# Aim of the exercise
Under this task are some entries; return every one of them exactly.

# Information provided
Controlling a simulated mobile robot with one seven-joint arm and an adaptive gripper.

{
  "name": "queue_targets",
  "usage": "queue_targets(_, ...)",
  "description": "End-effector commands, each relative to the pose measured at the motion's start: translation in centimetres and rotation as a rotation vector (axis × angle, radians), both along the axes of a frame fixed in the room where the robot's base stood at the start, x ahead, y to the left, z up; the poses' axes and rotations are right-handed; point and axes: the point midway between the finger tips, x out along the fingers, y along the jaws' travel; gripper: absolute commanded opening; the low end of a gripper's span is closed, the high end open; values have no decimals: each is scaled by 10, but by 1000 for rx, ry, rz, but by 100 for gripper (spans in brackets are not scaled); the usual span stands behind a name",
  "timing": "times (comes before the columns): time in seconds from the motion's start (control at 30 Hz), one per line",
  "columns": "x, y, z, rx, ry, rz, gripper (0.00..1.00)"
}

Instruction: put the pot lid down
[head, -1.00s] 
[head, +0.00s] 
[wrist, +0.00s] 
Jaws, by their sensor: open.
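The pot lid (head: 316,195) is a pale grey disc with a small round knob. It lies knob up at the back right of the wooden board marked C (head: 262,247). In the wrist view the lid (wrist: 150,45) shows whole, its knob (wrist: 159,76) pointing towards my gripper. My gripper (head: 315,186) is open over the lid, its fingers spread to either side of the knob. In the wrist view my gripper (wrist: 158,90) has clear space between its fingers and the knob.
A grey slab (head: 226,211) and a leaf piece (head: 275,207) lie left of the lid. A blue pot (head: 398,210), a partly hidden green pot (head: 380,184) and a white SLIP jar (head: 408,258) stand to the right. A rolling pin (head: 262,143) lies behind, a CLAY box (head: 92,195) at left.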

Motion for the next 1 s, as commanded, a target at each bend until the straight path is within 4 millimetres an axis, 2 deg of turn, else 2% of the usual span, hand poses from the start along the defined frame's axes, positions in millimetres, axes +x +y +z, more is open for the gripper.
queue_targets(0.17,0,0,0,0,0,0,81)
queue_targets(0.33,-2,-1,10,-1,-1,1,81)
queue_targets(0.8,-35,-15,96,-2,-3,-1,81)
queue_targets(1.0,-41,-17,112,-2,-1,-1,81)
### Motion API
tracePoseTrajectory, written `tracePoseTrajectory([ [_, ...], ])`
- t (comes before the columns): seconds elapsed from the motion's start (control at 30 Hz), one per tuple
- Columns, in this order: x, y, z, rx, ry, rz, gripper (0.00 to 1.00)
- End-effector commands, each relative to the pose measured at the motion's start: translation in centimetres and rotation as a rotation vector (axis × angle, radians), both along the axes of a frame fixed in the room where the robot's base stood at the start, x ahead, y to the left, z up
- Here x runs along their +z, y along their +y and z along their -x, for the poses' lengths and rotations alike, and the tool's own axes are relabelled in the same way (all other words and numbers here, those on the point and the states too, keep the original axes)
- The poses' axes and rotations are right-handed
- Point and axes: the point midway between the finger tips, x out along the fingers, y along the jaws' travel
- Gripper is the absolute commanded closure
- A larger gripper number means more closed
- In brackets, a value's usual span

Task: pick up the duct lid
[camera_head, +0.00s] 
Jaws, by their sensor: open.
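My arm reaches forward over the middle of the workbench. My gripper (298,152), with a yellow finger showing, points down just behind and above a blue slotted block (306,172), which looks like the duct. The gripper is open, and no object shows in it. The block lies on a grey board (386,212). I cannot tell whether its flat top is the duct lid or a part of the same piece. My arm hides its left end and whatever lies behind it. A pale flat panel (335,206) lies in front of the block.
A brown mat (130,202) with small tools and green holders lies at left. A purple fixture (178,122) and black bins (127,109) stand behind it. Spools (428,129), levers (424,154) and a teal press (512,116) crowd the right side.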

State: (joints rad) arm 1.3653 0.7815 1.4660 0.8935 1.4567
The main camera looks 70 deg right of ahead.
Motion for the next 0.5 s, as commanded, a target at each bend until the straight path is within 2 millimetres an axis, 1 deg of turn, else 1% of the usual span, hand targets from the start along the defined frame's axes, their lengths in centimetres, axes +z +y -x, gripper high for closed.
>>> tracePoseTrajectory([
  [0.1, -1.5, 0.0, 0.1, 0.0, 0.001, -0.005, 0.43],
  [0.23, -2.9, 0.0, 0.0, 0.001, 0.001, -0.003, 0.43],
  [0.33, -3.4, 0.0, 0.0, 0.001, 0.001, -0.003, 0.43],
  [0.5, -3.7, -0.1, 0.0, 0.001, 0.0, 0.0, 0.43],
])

# Result of this exercise
Controlling a simulated mobile robot with one seven-joint arm and an adaptive gripper.

{
  "name": "queue_targets",
  "usage": "queue_targets(_, ...)",
  "description": "End-effector commands, each relative to the pose measured at the motion's start: translation in centimetres and rotation as a rotation vector (axis × angle, radians), both along the axes of a frame fixed in the room where the robot's base stood at the start, x ahead, y to the left, z up; the poses' axes and rotations are right-handed; point and axes: the point midway between the finger tips, x out along the fingers, y along the jaws' travel; gripper: absolute commanded opening; the low end of a gripper's span is closed, the high end open; values have no decimals: each is scaled by 10, but by 1000 for rx, ry, rz, but by 100 for gripper (spans in brackets are not scaled); the usual span stands behind a name",
  "timing": "times (comes before the columns): time in seconds from the motion's start (control at 30 Hz), one per line",
  "columns": "x, y, z, rx, ry, rz, gripper (0.00..1.00)"
}

Instruction: put the pot lid down
[head, -1.00s] 
[head, +0.00s] 
[wrist, +0.00s] 
Jaws, by their sensor: open.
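The pot lid (head: 316,195) is a pale grey disc with a small round knob. It lies knob up at the back right of the wooden board marked C (head: 262,247). In the wrist view the lid (wrist: 150,45) shows whole, its knob (wrist: 159,76) pointing towards my gripper. My gripper (head: 315,186) is open over the lid, its fingers spread to either side of the knob. In the wrist view my gripper (wrist: 158,90) has clear space between its fingers and the knob.
A grey slab (head: 226,211) and a leaf piece (head: 275,207) lie left of the lid. A blue pot (head: 398,210), a partly hidden green pot (head: 380,184) and a white SLIP jar (head: 408,258) stand to the right. A rolling pin (head: 262,143) lies behind, a CLAY box (head: 92,195) at left.

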Motion for the next 1 s, as commanded, a target at each bend until the straight path is within 4 millimetres an axis, 2 deg of turn, else 2% of the usual span, hand poses from the start along the defined frame's axes, positions in millimetres, axes +x +y +z, more is open for the gripper.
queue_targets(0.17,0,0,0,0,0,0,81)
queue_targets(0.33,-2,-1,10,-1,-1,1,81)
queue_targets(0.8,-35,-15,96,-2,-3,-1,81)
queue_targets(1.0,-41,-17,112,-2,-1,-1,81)
### Motion API
tracePoseTrajectory, written `tracePoseTrajectory([ [_, ...], ])`
- t (comes before the columns): seconds elapsed from the motion's start (control at 30 Hz), one per tuple
- Columns, in this order: x, y, z, rx, ry, rz, gripper (0.00 to 1.00)
- End-effector commands, each relative to the pose measured at the motion's start: translation in centimetres and rotation as a rotation vector (axis × angle, radians), both along the axes of a frame fixed in the room where the robot's base stood at the start, x ahead, y to the left, z up
- Here x runs along their +z, y along their +y and z along their -x, for the poses' lengths and rotations alike, and the tool's own axes are relabelled in the same way (all other words and numbers here, those on the point and the states too, keep the original axes)
- The poses' axes and rotations are right-handed
- Point and axes: the point midway between the finger tips, x out along the fingers, y along the jaws' travel
- Gripper is the absolute commanded closure
- A larger gripper number means more closed
- In brackets, a value's usual span

Task: pick up the duct lid
[camera_head, +0.00s] 
Jaws, by their sensor: open.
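My arm reaches forward over the middle of the workbench. My gripper (298,152), with a yellow finger showing, points down just behind and above a blue slotted block (306,172), which looks like the duct. The gripper is open, and no object shows in it. The block lies on a grey board (386,212). I cannot tell whether its flat top is the duct lid or a part of the same piece. My arm hides its left end and whatever lies behind it. A pale flat panel (335,206) lies in front of the block.
A brown mat (130,202) with small tools and green holders lies at left. A purple fixture (178,122) and black bins (127,109) stand behind it. Spools (428,129), levers (424,154) and a teal press (512,116) crowd the right side.

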State: (joints rad) arm 1.3653 0.7815 1.4660 0.8935 1.4567
The main camera looks 70 deg right of ahead.
Motion for the next 0.5 s, as commanded, a target at each bend until the straight path is within 2 millimetres an axis, 1 deg of turn, else 1% of the usual span, hand targets from the start along the defined frame's axes, their lengths in centimetres, axes +z +y -x, gripper high for closed.
>>> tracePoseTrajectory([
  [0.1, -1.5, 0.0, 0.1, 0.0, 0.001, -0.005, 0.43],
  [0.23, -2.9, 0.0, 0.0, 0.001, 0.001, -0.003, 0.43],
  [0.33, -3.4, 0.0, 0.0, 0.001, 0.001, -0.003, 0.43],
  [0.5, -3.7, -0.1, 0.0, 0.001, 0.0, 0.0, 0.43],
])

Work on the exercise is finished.